В тот момент названный закон являлся, быть может, самой смелой и последовательной попыткой исправить несправедливость прошлого во всем посткоммунистическом мире. Вместе с тем он открыл ящик Пандоры, откуда стали рваться наружу все новые и новые споры. Муниципальные органы не слишком усердствовали в деле возврата имущества; имели место случаи подделки документов, подтверждающих право собственности; потомки бывших владельцев пытались поскорее восстановить гражданство Чехословакии; наконец, поднялась волна протестов со стороны тех, кому в прошлом также был причинен вред, но, согласно букве закона, они не имели права на возвращение имущества.
Гавел старался играть роль нравственного арбитра, к которой его обязывала нынешняя должность и к которой он был предназначен самим своим характером и своим представлением о морали.

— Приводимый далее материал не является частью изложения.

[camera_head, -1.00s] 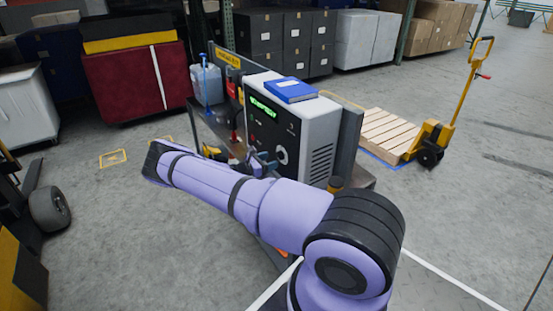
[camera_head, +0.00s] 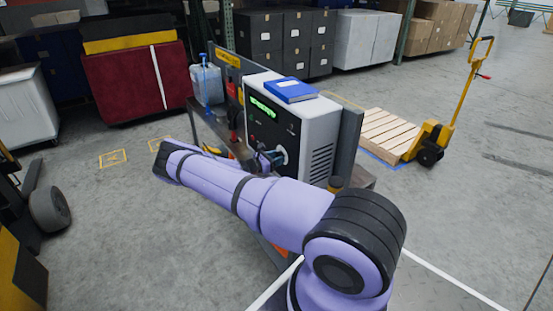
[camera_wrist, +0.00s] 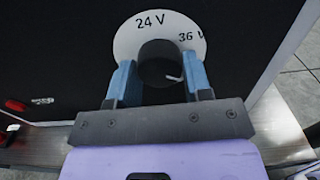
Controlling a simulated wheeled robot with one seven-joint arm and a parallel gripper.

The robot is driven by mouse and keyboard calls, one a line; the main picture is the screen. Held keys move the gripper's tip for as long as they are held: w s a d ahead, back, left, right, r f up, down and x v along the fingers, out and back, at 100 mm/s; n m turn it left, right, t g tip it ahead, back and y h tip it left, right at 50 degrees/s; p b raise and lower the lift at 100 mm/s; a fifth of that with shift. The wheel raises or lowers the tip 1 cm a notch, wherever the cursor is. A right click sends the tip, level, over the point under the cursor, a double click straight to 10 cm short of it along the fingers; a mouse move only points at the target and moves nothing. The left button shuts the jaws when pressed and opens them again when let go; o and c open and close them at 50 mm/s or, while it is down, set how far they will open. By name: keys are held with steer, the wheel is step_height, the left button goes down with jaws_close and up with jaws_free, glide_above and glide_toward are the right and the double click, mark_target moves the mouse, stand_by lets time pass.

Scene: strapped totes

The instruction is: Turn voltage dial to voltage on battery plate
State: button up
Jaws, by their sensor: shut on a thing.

Заботиться о реституции семейного имущества он предоставил своему брату и его жене, объявив, что никакой выгоды лично для себя добиваться не станет. Ему хватало доходов от литературного творчества и президентской зарплаты, значительную часть которой он к тому же жертвовал на благотворительность.
Еще меньшим было участие Гавела в следующей волне приватизации, которая стала знаменем всего процесса реформ, но также источником бессчетного количества будущих споров. «Большая приватизация» имела своей целью изменить отношения собственности в значительной части национальной экономики. Подобная операция наталкивалась на невиданные ранее препятствия. Стержневой здесь была проблема, которую экономист Джеффри Сакс и другие охарактеризовали как «превращение рыбного супа в рыбу». Для экономистов это был классический вопрос о том, как позволить рынку распределить собственность квазирациональным способом и тем самым дать экономике возможность эффективно функционировать. Однако в стране не было капитала, который обеспечил бы такое распределение. С политической точки зрения было неприемлемо отдать имущество тому, кто предложит за него больше, поскольку в этом случае практически все было бы продано иностранцам. Так возник остроумный проект «купонной приватизации», при которой настоящие деньги, по существу, заменялись игровыми. Автором идеи являлся последователь Вацлава Клауса, толковый экономист-теоретик Душан Тршиска. Выходец из семьи высокопоставленных коммунистов, он был одним из тех, кто знакомился с современным экономическим мышлением, имитируя попытки разрешения внутренних противоречий плановой экономики. На досуге он с друзьями развлекался, окутанный клубами дыма марихуаны, игрой «Монополия». Игровых денег и рискованных проектов он не чуждался.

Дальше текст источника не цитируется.